Edited by Schmoozies

And also "fixed" sets were in L5R till the end (Heroes of Rokugan, 1,000 Years of Darkness, Dawn of the Empire, Test of Enlightenment, Test of Emerald&Jade Championships, Death at Koten, Imperial Gift 1-3, Forgotten Legacy, The Shadow's Embrace, Coils of Madness).

21 minutes ago, kempy said:

And also "fixed" sets were in L5R till the end (Heroes of Rokugan, 1,000 Years of Darkness, Dawn of the Empire, Test of Enlightenment, Test of Emerald&Jade Championships, Death at Koten, Imperial Gift 1-3, Forgotten Legacy, The Shadow's Embrace, Coils of Madness).

Main difference was most of those were "limited" run direct order form AEG, whereas the Freighter decks were regular retail.

10 hours ago, Schmoozies said:

Main difference was most of those were "limited" run direct order form AEG, whereas the Freighter decks were regular retail.

Exactly, those were special editions sets, not regular retail, so they don't count. Freighter would count, but I the Balrog sets I mention predates it by a few years.

The Highlander CCG also did this with Persona collections for Methos and Duncan right before the Balrog set for MECCG was released.

Really, the only differentiator in the LCG mechanic was the monthly release frequency and with six packs making up a more traditional themed set. They didn’t invent the fixed distribution model, they merely altered a traditional set or blocks release schedule to work with a fixed model.

It's also worth mentioning, that first small expansions in LCG's had 1 or maybe 2 copies of same cards.

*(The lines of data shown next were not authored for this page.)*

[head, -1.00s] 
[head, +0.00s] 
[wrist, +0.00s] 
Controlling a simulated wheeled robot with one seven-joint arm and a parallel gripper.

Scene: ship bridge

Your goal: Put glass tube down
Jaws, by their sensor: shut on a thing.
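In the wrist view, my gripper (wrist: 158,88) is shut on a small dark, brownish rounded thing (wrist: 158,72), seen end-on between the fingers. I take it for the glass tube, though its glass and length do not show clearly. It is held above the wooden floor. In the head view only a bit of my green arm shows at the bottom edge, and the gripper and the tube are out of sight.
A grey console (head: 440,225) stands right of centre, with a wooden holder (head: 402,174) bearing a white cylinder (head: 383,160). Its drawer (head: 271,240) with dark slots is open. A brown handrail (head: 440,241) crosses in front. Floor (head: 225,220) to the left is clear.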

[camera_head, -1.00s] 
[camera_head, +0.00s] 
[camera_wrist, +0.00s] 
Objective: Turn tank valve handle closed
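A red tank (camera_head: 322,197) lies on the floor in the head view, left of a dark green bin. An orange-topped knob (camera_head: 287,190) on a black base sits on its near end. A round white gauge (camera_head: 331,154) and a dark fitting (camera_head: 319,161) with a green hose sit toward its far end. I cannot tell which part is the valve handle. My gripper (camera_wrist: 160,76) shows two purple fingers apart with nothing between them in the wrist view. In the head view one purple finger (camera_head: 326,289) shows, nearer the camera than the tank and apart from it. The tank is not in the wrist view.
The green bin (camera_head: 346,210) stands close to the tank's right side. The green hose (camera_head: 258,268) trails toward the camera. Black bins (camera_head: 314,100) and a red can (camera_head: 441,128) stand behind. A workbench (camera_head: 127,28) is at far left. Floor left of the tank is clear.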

So you needed to buy 2-3 packs to have playset.

Not sure if any of these actually answered my question (which it looks like I'll have to write FFG for), but thanks for the extended history of the LCG model.

I'd also note there's other LCG's out there than the ones owned by FFG. Yes, they own the rights to the LCG name, but other companies have started to use the same distribution model under a different trademark.